M-S, le partenariat public-privé booste l’innovation
De gauche à droite : Hamid Berkani, Vice président du Conseil régional d’Auvergne, Cécile Guillaume,Directrice M-S, Alexandre Guillaume, Président M-S, Gilles Mailhot, CRNS

Il aura fallu moins de 3 ans à MS pour arriver à concevoir et fabriquer la première station de traitement des eaux pour l’élimination du chrome VI dans les eaux et boues de chantiers. Un prototype issu d’une étroite collaboration entre M-S, l’Université Blaise Pascal et le Conseil régional, sera en exploitation sur un gros chantier en France en février 2015.

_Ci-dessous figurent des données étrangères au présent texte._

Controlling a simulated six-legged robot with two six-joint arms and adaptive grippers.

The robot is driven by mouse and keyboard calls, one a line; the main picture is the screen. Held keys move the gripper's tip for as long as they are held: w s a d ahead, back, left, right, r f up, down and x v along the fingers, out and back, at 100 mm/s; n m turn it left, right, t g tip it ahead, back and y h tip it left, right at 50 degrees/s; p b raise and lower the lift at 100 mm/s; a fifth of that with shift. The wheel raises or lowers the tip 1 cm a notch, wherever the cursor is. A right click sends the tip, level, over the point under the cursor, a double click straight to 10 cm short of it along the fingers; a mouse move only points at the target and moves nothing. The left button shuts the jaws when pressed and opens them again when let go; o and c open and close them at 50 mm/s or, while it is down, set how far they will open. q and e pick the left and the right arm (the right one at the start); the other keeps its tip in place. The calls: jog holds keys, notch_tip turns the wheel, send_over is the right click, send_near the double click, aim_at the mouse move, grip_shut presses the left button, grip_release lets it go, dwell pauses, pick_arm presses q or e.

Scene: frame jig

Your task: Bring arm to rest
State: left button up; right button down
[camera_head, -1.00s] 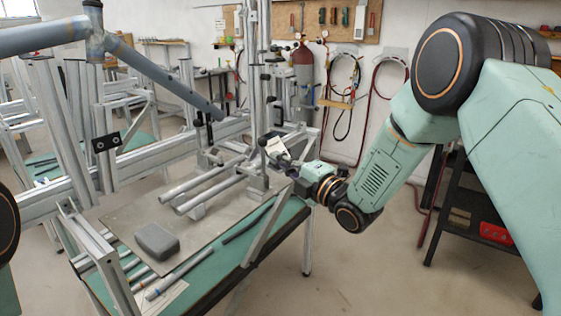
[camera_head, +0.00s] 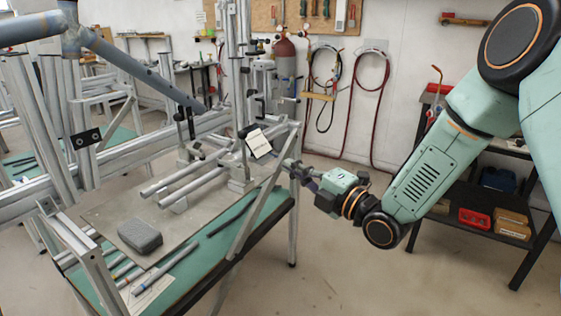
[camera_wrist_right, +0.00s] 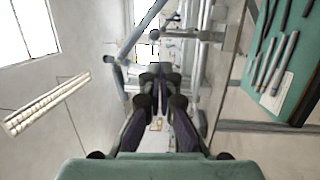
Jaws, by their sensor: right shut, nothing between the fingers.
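My right arm reaches in from the right in the head view. Its right gripper (camera_head: 292,166) is shut and empty, beside the right end of the frame jig (camera_head: 190,180). In the right wrist view the fingers of the right gripper (camera_wrist_right: 160,76) are together with nothing between them. A white tag (camera_head: 258,143) shows just left of the fingertips in the head view; I cannot tell whether they touch it. My left gripper is not in view.
A green-topped table (camera_head: 205,262) carries the jig, a grey block (camera_head: 140,236) and several loose tubes. A diagonal strut (camera_head: 262,218) stands near my gripper. A black shelf (camera_head: 466,190) with red and tan bins stands at the right. Open floor lies between table and shelf.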

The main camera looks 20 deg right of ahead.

M-S, une entreprise auvergnate

MS est une entreprise familiale auvergnate fondée en 1976 par des dirigeants actuels, Cécile et Alexandre Guillaume. Spécialisée à l’origine dans la conception et la fabrication de matériels de sablières dont elle tire son nom, l’entreprise consacre encore aujourd’hui 1/3 de son activité à ce secteur économique. Sa spécialité est la séparation hydraulique eau/minéraux avec recyclage de l’eau et valorisation des matériaux. MS intervient dans le traitement, le recyclage et la valorisation des boues de curage ou des sols pollués, des eaux issues de chantier de ruissellement, de rejets d’industries et la valorisation des sables et des granulats par lavage et classification pour l’industrie du béton, de la verrerie, de la céramique. Leader mondial dans le domaine des stations de traitement et de régénération des boues de forage, MS intervient sur des gros chantiers comme le percement du tunnel sous le Bosphore à Istanbul ou le percement d’un tunnel sous la mer à Hong Kong. Chaque jour, les installations mises en service par MS dans le monde clarifient et préservent 1 million de m3 d’eau.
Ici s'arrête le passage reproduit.